TO BE DONE:
Copy each line exactly.
====== MATERIAL ======
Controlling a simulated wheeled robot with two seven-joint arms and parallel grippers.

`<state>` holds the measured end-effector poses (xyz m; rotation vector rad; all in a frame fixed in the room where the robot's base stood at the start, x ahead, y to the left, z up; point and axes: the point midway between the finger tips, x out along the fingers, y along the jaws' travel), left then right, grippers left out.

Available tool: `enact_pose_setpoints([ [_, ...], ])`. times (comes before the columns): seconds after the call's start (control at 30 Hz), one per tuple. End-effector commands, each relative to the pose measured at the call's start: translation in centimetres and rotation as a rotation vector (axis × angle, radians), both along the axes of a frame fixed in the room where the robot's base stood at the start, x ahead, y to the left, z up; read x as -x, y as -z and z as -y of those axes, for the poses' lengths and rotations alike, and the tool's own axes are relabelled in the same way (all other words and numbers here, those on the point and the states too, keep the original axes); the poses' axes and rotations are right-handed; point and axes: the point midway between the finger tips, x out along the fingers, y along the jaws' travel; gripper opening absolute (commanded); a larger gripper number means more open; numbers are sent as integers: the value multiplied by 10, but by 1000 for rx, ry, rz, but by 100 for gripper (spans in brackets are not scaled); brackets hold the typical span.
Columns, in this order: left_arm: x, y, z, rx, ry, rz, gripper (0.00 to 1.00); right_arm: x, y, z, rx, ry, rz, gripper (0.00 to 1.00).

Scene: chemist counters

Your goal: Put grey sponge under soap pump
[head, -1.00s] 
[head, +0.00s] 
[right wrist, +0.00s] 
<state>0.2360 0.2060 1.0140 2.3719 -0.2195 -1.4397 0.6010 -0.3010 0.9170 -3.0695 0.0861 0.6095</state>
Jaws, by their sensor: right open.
======
COMPLETED EXERCISE:
Controlling a simulated wheeled robot with two seven-joint arms and parallel grippers.

`<state>` holds the measured end-effector poses (xyz m; rotation vector rad; all in a frame fixed in the room where the robot's base stood at the start, x ahead, y to the left, z up; point and axes: the point midway between the finger tips, x out along the fingers, y along the jaws' travel), left then right, grippers left out.

Available tool: `enact_pose_setpoints([ [_, ...], ])`. times (comes before the columns): seconds after the call's start (control at 30 Hz), one per tuple. End-effector commands, each relative to the pose measured at the call's start: translation in centimetres and rotation as a rotation vector (axis × angle, radians), both along the axes of a frame fixed in the room where the robot's base stood at the start, x ahead, y to the left, z up; read x as -x, y as -z and z as -y of those axes, for the poses' lengths and rotations alike, and the tool's own axes are relabelled in the same way (all other words and numbers here, those on the point and the states too, keep the original axes); the poses' axes and rotations are right-handed; point and axes: the point midway between the finger tips, x out along the fingers, y along the jaws' travel; gripper opening absolute (commanded); a larger gripper number means more open; numbers are sent as integers: the value multiplied by 10, but by 1000 for rx, ry, rz, but by 100 for gripper (spans in brackets are not scaled); brackets hold the typical span.
Columns, in this order: left_arm: x, y, z, rx, ry, rz, gripper (0.00 to 1.00); right_arm: x, y, z, rx, ry, rz, gripper (0.00 to 1.00).

Scene: chemist counters

Your goal: Put grey sponge under soap pump
[head, -1.00s] 
[head, +0.00s] 
[right wrist, +0.00s] 
<state>0.2360 0.2060 1.0140 2.3719 -0.2195 -1.4397 0.6010 -0.3010 0.9170 -3.0695 0.0861 0.6095</state>
Jaws, by their sensor: right open.

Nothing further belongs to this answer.